---------- Data extract ----------

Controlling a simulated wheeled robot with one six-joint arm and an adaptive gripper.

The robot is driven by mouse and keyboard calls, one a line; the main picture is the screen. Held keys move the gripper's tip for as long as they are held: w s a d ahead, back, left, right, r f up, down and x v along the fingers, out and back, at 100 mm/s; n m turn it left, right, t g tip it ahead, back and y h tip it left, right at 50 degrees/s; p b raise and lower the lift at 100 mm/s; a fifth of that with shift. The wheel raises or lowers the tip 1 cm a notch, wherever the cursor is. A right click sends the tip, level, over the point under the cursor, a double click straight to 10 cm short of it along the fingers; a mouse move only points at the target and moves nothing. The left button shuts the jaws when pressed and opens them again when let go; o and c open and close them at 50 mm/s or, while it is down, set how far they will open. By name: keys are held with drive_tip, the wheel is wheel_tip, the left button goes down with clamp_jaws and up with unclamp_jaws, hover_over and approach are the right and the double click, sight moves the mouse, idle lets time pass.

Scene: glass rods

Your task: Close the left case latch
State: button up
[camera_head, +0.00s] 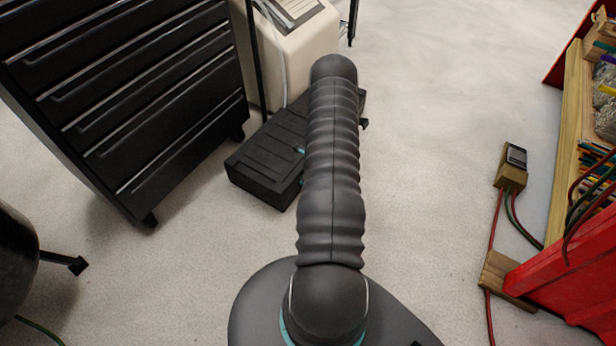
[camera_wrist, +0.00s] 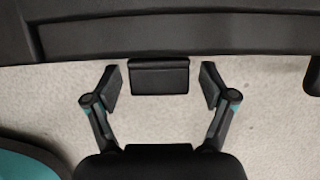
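The black case (camera_head: 262,165) lies on the floor, partly hidden behind my arm in the head view. In the wrist view, its edge (camera_wrist: 90,32) runs across the top. A dark rectangular latch flap (camera_wrist: 160,76) sticks out from that edge, over the pale floor. My gripper (camera_wrist: 161,84) is open in the wrist view, with one finger on each side of the flap and a gap on both sides. Nothing is held. In the head view my arm hides the gripper and this flap. Another dark piece (camera_wrist: 314,76), perhaps the other latch, is cut off at the right edge.
A black drawer cabinet (camera_head: 140,95) stands left of the case, and a cream-coloured machine (camera_head: 295,45) stands behind it. At right are a red unit (camera_head: 575,275), a wooden shelf (camera_head: 566,130) and a small box with cables (camera_head: 511,168). The floor between is clear.

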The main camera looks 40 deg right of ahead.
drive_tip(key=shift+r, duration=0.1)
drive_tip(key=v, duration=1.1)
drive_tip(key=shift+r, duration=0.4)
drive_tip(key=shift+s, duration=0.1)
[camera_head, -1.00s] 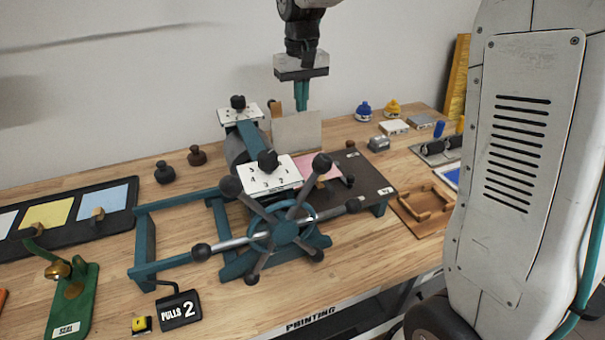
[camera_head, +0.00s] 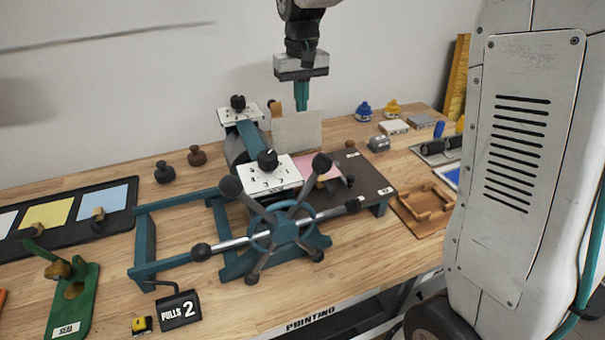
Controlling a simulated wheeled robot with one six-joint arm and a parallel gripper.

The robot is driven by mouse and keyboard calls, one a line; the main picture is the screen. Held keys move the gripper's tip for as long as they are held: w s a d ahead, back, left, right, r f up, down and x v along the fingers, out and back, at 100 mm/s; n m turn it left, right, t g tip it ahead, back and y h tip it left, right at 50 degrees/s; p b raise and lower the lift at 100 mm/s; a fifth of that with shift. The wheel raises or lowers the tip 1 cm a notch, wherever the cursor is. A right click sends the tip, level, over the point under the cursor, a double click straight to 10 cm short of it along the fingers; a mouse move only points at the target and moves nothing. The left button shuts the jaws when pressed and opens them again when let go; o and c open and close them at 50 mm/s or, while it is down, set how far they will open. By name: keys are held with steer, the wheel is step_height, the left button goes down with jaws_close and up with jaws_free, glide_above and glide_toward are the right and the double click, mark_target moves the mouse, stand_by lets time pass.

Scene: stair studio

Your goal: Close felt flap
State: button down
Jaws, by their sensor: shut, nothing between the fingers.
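The felt flap (camera_head: 297,133) is a pale grey upright panel at the back of the small press, behind the pink sheet (camera_head: 318,169). It stands raised, roughly vertical. My gripper (camera_head: 302,108) points down with its teal fingers together and empty. The fingertips are at the flap's top edge in the picture, seemingly just behind it. I cannot tell whether they touch it. The press has a dark bed (camera_head: 362,178) and a spoked handwheel (camera_head: 285,232) in front.
White dial plates with black knobs (camera_head: 268,160) stand left of the flap. Blue and yellow pots (camera_head: 364,110) and small blocks lie to the right. A wooden tray (camera_head: 424,203) is right of the press. A counter sign (camera_head: 179,309) stands in front.

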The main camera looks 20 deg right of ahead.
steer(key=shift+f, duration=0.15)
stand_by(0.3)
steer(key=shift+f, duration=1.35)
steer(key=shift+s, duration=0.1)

----------

§ Instructions for the task: In the records above, find the line with "[camera_head, -1.00s]" and the line with "State: button down", then restate word for word only those two lines and all lines between, omitting pictures.

§ Answer for the task:
[camera_head, -1.00s] 
[camera_head, +0.00s] 
Controlling a simulated wheeled robot with one six-joint arm and a parallel gripper.

The robot is driven by mouse and keyboard calls, one a line; the main picture is the screen. Held keys move the gripper's tip for as long as they are held: w s a d ahead, back, left, right, r f up, down and x v along the fingers, out and back, at 100 mm/s; n m turn it left, right, t g tip it ahead, back and y h tip it left, right at 50 degrees/s; p b raise and lower the lift at 100 mm/s; a fifth of that with shift. The wheel raises or lowers the tip 1 cm a notch, wherever the cursor is. A right click sends the tip, level, over the point under the cursor, a double click straight to 10 cm short of it along the fingers; a mouse move only points at the target and moves nothing. The left button shuts the jaws when pressed and opens them again when let go; o and c open and close them at 50 mm/s or, while it is down, set how far they will open. By name: keys are held with steer, the wheel is step_height, the left button goes down with jaws_close and up with jaws_free, glide_above and glide_toward are the right and the double click, mark_target moves the mouse, stand_by lets time pass.

Scene: stair studio

Your goal: Close felt flap
State: button down

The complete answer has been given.